Milan, Agostino Bonalumi, Opere scelte dal 1960 ad oggi, Studio AS - Arte Contemporanea, 2003, exh. cat. p. 13
Termoli, Cinque Maestri dell‘astrattismo italiano del dopoguerra: Boille, Bonalumi, Castellani, Pace, Perilli, Galleria Civica d‘Arte Contemporanea, 19 July - 10 September 2003, exh. cat. p. 24
Milan, Bonalumi 1958 - 2013, Palazzo Reale, 16 July - 30 September 2018, exh. cat. p. 67 with ill.

Literature:
Agostino Bonalumi. Malerei in der dritten Dimension, Institut Mathildenhöhe, Darmstadt 2003, exh. cat. p. 90
F. Bonalumi, M. Meneguzzo (ed.), Agostino Bonalumi. Catalogo Ragionato, vol. II, Skira, Milan 2015, p.355, no. 138 with ill.

The work Bianco by Agostino Bonalumi is an example of his large monochrome canvases. In this case, as the title of the work suggests, the surface is painted with white vinyl tempera. The decision to name the work after colour was a conceptual stance for the artist: colour does not serve to represent form, but is - to use his words - "itself the possibility of form", which is not painted, but instead emerges from colour.
Three circles are lined up vertically on Bianco's canvas: the first, in a central position, barely emerges from the surface of the canvas; only the perimeter of the second can be glimpsed, tangentially touching the first and crossing the centre of the third; the latter, which is the lowest, emerges from the canvas like a bulge, a full volume that lends three-dimensionality and balance to the composition.

The effect that works like this provoke in the viewer is well described by the artist himself: "Sometimes the circle is placed perpendicular to the surface of the work-object, emerging from within, accentuating the tension that is always perceptible in my works. An effect which, when created by the opposition of the canvas-surface and internal thrusts and pressures, becomes psychological tension through the emergence in the abstraction of a morphism that is the intrusion of a natural element".

If the creation of an everted canvas immediately recalls Enrico Castellani - with whom Bonalumi shared a period of mutual exchange as their respective artistic research matured in tandem - the conceptual element that distinguishes the two artists is strong: if for Castellani it was about the surface of the canvas, for Bonalumi it is all a question of content, of attention to what is behind the canvas, to its stuffing.
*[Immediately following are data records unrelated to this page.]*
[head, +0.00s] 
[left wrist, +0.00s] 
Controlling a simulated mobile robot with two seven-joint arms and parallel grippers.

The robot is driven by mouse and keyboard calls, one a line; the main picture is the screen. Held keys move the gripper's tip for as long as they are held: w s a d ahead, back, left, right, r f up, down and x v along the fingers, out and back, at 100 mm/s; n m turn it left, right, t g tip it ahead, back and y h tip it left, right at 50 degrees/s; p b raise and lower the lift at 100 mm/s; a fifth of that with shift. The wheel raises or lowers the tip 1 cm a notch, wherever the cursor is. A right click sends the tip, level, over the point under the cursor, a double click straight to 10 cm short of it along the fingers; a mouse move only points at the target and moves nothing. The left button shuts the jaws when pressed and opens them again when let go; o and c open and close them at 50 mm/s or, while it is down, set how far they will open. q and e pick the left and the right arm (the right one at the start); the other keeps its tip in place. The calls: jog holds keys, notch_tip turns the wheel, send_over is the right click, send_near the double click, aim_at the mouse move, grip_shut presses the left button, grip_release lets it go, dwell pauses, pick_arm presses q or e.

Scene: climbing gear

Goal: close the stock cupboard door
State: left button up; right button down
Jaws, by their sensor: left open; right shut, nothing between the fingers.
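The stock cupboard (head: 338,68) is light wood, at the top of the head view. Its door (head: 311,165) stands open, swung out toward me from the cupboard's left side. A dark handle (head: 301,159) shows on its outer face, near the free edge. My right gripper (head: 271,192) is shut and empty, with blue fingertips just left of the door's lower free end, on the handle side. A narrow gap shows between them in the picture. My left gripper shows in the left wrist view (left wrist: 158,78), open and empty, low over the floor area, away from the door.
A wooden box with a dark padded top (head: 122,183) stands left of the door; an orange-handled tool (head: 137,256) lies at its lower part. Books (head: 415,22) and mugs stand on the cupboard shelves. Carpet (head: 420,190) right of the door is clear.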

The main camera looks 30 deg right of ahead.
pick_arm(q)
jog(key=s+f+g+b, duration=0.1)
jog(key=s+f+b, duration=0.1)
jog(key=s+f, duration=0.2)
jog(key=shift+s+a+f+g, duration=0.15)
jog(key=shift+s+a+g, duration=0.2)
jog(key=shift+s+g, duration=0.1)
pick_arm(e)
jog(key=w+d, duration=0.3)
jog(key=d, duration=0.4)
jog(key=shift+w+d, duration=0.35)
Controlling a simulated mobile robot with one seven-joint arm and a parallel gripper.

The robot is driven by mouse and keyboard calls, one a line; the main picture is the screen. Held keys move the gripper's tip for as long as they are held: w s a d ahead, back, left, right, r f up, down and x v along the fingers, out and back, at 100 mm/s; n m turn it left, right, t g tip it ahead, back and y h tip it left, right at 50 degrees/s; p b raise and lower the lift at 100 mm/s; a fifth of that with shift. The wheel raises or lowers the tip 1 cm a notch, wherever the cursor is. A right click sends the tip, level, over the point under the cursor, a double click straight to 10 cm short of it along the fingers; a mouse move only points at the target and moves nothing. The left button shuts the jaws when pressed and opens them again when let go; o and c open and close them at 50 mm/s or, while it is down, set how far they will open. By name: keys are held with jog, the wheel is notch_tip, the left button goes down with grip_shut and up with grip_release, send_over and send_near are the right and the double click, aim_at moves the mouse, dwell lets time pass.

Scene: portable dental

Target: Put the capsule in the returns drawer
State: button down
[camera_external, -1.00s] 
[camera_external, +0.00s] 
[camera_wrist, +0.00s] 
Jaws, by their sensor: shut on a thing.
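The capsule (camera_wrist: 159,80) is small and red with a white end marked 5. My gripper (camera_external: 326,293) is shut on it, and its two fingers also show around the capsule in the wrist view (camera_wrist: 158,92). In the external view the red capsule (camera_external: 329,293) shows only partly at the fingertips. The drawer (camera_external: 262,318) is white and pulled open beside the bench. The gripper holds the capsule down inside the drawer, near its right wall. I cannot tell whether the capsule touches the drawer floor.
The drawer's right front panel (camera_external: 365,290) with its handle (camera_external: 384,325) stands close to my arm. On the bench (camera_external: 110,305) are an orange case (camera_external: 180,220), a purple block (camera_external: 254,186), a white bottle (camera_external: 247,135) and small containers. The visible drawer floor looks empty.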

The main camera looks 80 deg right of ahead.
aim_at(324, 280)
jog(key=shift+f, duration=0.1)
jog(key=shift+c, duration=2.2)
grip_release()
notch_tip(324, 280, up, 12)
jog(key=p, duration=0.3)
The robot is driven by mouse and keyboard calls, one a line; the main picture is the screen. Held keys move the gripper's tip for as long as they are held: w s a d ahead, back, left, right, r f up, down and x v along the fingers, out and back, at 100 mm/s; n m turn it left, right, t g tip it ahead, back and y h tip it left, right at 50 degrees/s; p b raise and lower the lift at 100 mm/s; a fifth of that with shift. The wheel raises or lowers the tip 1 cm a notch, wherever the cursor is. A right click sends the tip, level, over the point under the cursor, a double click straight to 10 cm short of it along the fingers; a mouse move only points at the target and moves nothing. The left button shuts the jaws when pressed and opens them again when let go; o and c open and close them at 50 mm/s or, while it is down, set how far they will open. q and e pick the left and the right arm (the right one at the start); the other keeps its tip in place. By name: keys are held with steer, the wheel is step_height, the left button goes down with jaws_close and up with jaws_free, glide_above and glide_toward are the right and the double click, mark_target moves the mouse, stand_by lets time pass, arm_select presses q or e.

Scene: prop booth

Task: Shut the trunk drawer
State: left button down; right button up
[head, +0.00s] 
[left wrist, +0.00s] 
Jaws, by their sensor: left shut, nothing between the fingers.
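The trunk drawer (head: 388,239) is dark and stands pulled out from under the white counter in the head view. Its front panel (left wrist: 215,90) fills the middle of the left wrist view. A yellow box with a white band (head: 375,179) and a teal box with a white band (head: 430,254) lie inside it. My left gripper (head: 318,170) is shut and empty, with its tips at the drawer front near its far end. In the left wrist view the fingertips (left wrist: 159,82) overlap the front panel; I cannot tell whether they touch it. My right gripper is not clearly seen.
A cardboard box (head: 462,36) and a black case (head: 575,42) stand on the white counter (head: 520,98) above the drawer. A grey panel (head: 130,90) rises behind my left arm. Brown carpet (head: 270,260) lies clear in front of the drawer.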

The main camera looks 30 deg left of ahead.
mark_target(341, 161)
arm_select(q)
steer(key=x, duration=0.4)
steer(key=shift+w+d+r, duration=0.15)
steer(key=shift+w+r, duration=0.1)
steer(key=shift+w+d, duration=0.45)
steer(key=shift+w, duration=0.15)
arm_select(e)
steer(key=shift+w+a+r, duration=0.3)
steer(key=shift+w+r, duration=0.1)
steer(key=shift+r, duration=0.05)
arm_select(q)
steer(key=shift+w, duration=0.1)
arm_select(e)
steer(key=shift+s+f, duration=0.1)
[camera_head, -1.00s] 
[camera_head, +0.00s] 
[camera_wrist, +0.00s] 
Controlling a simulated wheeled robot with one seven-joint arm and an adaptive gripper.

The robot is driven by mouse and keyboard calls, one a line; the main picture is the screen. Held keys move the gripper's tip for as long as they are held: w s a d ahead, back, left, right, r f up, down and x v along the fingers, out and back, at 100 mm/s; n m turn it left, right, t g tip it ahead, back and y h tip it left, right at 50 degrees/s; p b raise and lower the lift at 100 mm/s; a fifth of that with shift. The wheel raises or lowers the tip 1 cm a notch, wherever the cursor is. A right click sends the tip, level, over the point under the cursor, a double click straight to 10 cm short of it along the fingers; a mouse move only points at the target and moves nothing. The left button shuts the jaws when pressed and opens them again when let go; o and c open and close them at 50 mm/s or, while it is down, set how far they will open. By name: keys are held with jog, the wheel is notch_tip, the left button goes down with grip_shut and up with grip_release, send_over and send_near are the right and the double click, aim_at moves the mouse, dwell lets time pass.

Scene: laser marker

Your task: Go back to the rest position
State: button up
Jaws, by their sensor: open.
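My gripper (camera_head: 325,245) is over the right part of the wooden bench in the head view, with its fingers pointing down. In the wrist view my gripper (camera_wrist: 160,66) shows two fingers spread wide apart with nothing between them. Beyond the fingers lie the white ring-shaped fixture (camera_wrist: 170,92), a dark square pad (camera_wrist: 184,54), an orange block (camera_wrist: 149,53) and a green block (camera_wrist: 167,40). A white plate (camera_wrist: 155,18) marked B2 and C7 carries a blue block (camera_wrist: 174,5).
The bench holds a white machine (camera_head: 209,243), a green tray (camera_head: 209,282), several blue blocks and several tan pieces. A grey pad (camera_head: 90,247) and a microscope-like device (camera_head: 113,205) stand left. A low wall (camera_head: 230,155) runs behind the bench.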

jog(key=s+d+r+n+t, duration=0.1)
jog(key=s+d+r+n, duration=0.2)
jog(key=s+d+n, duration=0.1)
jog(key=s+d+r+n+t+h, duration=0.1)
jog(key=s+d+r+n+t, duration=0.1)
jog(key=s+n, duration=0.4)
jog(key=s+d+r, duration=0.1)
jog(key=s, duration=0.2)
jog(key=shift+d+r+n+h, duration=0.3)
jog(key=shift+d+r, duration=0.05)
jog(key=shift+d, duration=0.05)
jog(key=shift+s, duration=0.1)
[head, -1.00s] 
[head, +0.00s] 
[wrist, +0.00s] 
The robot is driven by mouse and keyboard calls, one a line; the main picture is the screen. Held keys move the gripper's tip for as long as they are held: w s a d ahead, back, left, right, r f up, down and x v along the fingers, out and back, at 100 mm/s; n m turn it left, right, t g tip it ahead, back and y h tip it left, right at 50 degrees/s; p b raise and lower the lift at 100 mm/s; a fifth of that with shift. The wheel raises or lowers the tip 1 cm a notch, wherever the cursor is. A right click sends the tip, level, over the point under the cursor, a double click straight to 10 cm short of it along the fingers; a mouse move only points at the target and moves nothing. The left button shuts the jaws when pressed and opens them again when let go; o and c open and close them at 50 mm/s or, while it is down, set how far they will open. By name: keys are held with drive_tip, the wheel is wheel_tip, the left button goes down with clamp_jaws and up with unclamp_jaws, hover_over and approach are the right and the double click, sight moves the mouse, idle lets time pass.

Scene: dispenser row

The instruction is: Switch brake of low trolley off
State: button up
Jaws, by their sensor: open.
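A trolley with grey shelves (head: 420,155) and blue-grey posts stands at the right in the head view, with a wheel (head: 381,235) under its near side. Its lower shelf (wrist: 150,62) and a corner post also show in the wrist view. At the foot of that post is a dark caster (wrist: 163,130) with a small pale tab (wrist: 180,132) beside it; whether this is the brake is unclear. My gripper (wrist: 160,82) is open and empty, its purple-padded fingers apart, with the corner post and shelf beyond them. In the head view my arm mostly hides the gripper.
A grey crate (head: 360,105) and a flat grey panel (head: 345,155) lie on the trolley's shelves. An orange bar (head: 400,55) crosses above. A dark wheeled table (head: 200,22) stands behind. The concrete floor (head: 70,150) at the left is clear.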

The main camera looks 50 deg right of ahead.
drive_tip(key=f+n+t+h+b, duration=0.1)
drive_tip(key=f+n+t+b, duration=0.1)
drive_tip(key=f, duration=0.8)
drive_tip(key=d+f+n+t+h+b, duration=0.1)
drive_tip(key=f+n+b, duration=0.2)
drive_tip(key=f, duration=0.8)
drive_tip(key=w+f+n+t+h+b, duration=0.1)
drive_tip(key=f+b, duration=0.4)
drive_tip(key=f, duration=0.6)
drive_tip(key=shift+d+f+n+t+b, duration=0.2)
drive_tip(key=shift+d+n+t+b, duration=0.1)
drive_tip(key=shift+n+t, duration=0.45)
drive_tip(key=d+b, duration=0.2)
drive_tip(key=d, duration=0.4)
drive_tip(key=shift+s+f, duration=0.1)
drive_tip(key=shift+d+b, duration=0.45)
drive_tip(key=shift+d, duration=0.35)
1964 - the year in which the work presented here was created - is a significant year in his career: on the one hand, public recognition of his artistic production increases; on the other, the poetics of what critics have called his "object-painting" is defined, of which the outline of a circular shape emerging from a monochrome canvas becomes perhaps the most clearly distinctive feature. Bianco is thus exemplary of the artist's work from the early 1960s.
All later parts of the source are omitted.